- **Exercise brief**:
What is the number of lines in the entries that include the word "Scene"? Respond with the number only.

- **Data for processing**:
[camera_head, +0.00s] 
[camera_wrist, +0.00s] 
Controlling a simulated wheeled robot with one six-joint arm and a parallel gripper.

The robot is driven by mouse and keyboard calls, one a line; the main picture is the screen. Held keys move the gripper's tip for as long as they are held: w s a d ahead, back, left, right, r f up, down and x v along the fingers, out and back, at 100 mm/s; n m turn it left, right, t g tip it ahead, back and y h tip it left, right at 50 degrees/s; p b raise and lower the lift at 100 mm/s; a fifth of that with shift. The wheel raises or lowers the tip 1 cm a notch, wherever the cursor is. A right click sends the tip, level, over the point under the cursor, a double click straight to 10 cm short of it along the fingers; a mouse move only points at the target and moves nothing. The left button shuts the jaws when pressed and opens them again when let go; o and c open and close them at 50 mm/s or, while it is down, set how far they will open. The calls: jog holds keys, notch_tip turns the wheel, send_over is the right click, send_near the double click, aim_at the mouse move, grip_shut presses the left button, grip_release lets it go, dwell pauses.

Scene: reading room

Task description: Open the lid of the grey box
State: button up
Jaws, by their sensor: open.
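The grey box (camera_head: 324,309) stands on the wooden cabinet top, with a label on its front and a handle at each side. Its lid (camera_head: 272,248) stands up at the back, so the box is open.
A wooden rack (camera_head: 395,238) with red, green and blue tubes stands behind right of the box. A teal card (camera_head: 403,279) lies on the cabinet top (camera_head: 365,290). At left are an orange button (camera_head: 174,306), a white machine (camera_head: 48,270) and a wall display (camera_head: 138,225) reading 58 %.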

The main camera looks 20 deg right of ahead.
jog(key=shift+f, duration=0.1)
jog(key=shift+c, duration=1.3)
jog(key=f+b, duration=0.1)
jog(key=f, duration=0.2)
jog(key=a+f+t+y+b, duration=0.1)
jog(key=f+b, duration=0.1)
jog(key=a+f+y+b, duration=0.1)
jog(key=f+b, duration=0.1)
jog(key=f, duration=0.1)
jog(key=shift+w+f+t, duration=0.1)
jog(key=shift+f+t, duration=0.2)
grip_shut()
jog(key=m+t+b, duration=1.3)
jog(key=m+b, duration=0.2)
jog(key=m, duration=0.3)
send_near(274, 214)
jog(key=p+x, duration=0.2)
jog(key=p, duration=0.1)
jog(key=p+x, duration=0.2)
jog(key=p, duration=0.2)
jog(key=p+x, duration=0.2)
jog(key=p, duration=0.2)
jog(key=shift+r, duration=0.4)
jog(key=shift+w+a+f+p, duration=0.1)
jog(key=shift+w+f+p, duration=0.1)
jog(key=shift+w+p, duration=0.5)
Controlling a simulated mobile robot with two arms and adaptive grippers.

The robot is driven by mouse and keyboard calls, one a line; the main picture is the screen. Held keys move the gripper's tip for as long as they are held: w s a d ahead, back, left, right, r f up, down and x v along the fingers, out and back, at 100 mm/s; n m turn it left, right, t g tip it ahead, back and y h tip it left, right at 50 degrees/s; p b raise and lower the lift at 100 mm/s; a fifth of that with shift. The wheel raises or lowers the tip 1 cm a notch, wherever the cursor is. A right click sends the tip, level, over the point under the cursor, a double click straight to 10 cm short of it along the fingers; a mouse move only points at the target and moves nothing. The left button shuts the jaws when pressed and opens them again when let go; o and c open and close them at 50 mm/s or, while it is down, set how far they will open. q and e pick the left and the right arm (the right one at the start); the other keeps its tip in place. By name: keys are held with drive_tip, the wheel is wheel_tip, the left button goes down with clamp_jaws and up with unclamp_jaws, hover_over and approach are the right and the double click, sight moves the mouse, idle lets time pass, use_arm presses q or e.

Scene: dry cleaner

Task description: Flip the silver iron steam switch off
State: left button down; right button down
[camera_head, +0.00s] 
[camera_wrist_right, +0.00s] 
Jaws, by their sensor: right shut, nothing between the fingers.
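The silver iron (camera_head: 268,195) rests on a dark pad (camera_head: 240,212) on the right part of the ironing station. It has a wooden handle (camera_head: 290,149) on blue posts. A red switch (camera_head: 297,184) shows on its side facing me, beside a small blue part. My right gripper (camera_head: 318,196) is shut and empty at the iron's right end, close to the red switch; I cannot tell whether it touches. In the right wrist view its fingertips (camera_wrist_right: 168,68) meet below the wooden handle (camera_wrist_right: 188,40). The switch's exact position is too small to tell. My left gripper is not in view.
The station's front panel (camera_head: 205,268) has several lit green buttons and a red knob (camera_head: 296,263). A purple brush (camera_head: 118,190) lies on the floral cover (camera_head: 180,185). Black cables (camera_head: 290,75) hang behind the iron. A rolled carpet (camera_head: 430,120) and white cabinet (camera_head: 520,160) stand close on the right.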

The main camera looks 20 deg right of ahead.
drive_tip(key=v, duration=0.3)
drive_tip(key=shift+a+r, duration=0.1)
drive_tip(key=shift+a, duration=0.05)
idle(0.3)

- **Answer to this task**:
2